(Recorded robot episodes)
==========
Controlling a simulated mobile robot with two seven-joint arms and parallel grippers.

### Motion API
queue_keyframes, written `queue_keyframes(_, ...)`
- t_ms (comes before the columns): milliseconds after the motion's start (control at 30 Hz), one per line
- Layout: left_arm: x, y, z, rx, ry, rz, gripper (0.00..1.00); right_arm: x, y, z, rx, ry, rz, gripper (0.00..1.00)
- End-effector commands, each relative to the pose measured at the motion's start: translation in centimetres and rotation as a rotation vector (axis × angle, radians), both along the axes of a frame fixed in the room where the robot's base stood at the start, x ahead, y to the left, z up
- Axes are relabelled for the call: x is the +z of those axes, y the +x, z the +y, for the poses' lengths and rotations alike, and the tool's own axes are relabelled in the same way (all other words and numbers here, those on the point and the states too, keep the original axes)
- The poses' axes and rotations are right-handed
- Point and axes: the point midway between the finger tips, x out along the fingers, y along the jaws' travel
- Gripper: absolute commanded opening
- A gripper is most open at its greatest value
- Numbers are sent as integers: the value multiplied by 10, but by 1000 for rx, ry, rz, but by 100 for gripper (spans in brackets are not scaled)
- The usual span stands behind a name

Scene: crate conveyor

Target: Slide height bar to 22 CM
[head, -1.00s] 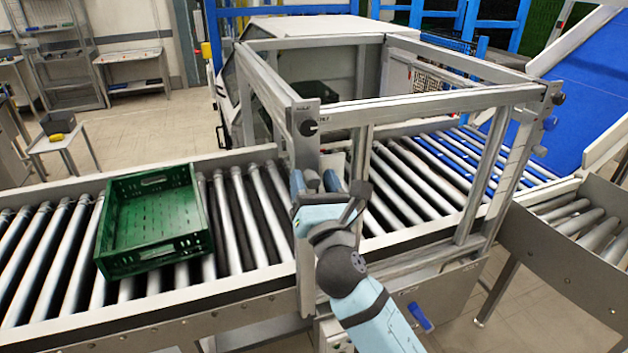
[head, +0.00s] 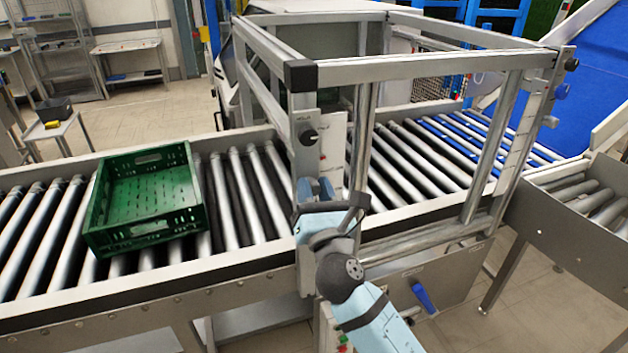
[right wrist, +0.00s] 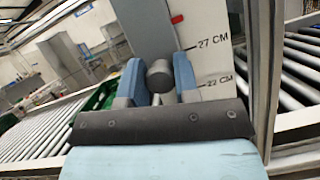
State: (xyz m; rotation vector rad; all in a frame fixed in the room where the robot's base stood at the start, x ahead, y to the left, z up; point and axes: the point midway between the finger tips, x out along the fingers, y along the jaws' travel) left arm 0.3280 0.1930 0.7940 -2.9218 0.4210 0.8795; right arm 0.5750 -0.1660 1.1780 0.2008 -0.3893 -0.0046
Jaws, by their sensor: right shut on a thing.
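My right gripper (right wrist: 160,82) is shut on a dark round knob (right wrist: 159,72), with one blue finger on each side of it. In the head view the gripper (head: 314,190) is at the near left post of the metal frame (head: 430,68). A scale plate (right wrist: 213,62) right of the fingers reads 27 CM above and 22 CM below. A red marker (right wrist: 177,19) stands a little above the 27 CM mark. Another black knob (head: 308,137) is higher on the post. The held knob is mostly hidden in the head view. My left gripper is out of view.
A green crate (head: 145,200) sits on the roller conveyor (head: 240,185) left of the frame. The frame's posts and rails surround the rollers on the right. A blue belt (head: 590,95) rises at the far right.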

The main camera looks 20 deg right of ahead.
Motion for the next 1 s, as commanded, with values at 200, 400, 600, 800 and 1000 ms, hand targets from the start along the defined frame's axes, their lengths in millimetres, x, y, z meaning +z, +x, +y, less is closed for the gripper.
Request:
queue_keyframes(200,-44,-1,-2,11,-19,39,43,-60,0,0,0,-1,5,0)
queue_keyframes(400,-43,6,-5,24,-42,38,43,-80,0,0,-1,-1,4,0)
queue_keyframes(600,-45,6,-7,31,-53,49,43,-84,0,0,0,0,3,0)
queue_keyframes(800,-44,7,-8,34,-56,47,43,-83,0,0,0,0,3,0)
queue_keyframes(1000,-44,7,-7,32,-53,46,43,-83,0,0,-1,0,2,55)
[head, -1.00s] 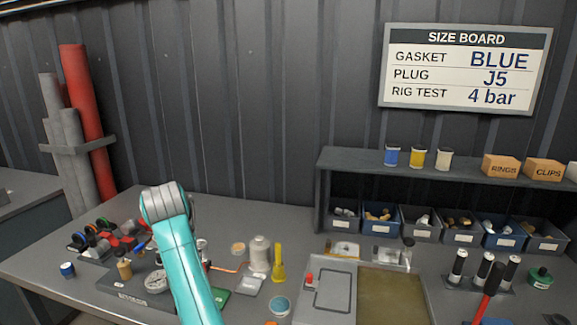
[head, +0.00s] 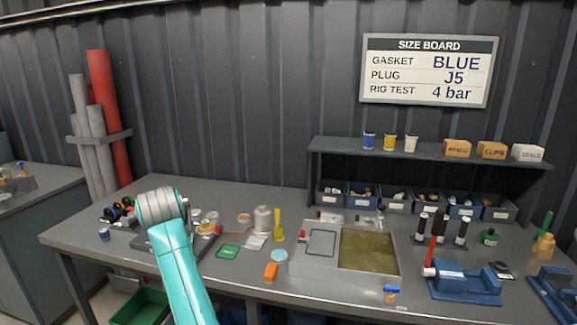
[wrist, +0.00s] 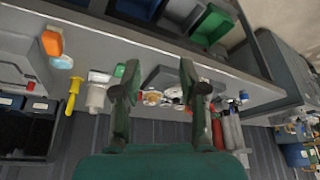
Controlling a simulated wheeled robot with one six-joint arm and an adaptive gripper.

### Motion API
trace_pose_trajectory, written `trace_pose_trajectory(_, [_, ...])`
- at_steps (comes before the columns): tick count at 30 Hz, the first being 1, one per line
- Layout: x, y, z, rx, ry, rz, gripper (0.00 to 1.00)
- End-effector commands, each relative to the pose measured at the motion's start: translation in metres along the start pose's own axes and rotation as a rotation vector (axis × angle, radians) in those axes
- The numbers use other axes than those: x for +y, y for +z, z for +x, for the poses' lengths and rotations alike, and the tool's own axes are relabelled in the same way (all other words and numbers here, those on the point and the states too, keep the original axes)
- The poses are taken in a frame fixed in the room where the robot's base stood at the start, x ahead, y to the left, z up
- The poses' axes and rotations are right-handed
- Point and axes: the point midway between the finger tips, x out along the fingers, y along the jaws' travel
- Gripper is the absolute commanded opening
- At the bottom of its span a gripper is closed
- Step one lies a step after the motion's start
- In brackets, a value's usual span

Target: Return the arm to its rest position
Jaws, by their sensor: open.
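My teal arm (head: 178,265) rises from the bottom of the head view, its grey joint (head: 160,206) in front of the left part of the bench. My gripper cannot be made out in the head view. In the wrist view my gripper (wrist: 159,82) shows two dark green fingers spread well apart, with nothing held between them. The bench and its items show upside down beyond the fingers. The wrist view does not show whether any finger is touching something, but no contact is visible.
The grey bench (head: 235,285) holds a tray rig (head: 300,262), a yellow tool (head: 278,228), an orange piece (head: 270,271) and blue fixtures (head: 462,283). A shelf (head: 330,147) with bins stands at the back right. Red and grey rolls (head: 108,110) stand at the left. A green crate (head: 140,307) is under the bench.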

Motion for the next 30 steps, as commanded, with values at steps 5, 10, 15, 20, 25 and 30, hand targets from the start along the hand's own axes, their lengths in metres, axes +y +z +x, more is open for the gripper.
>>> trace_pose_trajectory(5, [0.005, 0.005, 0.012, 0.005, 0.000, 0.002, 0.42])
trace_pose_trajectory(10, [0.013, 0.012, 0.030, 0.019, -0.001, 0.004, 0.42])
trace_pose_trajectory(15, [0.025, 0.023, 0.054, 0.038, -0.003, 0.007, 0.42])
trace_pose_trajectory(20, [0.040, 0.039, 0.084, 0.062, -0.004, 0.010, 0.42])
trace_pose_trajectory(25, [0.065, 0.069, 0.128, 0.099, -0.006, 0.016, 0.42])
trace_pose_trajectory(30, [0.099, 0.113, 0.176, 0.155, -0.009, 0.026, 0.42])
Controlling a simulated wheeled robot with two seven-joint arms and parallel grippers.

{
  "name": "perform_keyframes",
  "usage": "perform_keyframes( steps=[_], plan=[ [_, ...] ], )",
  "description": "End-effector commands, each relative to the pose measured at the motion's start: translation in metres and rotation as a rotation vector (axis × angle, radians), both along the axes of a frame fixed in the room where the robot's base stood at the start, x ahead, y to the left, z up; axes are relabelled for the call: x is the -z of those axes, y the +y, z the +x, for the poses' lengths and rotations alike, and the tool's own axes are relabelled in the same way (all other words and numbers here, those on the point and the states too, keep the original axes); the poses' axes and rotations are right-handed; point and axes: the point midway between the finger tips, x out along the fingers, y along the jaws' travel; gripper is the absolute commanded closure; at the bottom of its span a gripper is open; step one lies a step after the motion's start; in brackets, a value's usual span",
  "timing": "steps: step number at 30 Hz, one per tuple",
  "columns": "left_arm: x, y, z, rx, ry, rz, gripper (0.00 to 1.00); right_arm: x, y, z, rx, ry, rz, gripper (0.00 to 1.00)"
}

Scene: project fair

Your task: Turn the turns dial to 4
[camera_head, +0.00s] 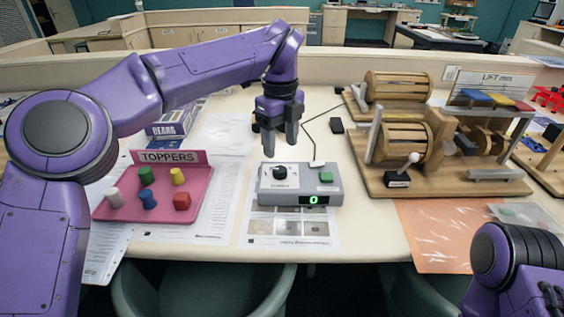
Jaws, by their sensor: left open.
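A grey control box (300,197) sits on printed sheets at the middle of the table. Its black turns dial (280,172) is on the left of the top face. A green button (326,177) is on the right, and a small green display (314,199) on the front reads 0. My left gripper (280,152) points down just above the dial, open, with its fingers apart and nothing visible between them. I cannot tell whether the fingertips touch the dial. My right arm shows at the lower right, but its gripper is outside the view.
A pink TOPPERS tray (112,211) with several coloured pieces stands left of the box. A wooden machine with drums (402,143) stands at the right. A cable (308,140) runs behind the box. An orange sheet (436,228) lies at front right. Bare table shows right of the box.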

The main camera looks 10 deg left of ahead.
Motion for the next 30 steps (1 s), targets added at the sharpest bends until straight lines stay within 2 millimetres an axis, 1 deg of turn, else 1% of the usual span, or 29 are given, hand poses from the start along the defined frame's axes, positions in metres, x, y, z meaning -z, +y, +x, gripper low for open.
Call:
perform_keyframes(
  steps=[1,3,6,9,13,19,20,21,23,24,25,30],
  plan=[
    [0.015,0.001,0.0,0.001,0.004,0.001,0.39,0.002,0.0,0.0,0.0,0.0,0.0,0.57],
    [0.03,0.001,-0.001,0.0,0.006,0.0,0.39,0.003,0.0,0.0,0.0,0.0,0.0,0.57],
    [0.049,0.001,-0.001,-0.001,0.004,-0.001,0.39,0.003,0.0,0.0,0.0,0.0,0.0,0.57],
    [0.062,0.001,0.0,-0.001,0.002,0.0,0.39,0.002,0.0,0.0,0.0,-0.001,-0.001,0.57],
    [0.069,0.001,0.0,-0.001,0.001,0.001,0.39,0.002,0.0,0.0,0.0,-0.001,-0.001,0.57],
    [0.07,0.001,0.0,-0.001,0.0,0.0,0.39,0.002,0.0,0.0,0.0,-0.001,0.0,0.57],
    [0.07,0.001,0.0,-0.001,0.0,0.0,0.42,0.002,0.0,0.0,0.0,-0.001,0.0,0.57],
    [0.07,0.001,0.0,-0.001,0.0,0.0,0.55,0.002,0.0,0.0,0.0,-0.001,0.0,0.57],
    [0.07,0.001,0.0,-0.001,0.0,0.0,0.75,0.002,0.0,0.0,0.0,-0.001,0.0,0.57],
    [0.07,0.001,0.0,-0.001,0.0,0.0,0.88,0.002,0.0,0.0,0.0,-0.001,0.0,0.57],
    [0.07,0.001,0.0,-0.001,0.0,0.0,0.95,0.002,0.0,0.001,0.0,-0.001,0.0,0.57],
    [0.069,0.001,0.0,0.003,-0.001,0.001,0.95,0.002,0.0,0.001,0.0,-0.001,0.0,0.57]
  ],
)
==========
> [What this task involves]: Only the lines from the first line of the records through the line containing "- Layout: left_arm: x, y, z, rx, ry, rz, gripper" should be repeated, exactly as they appear.

> [Finished answer]:
Controlling a simulated mobile robot with two seven-joint arms and parallel grippers.

### Motion API
queue_keyframes, written `queue_keyframes(_, ...)`
- t_ms (comes before the columns): milliseconds after the motion's start (control at 30 Hz), one per line
- Layout: left_arm: x, y, z, rx, ry, rz, gripper (0.00..1.00); right_arm: x, y, z, rx, ry, rz, gripper (0.00..1.00)

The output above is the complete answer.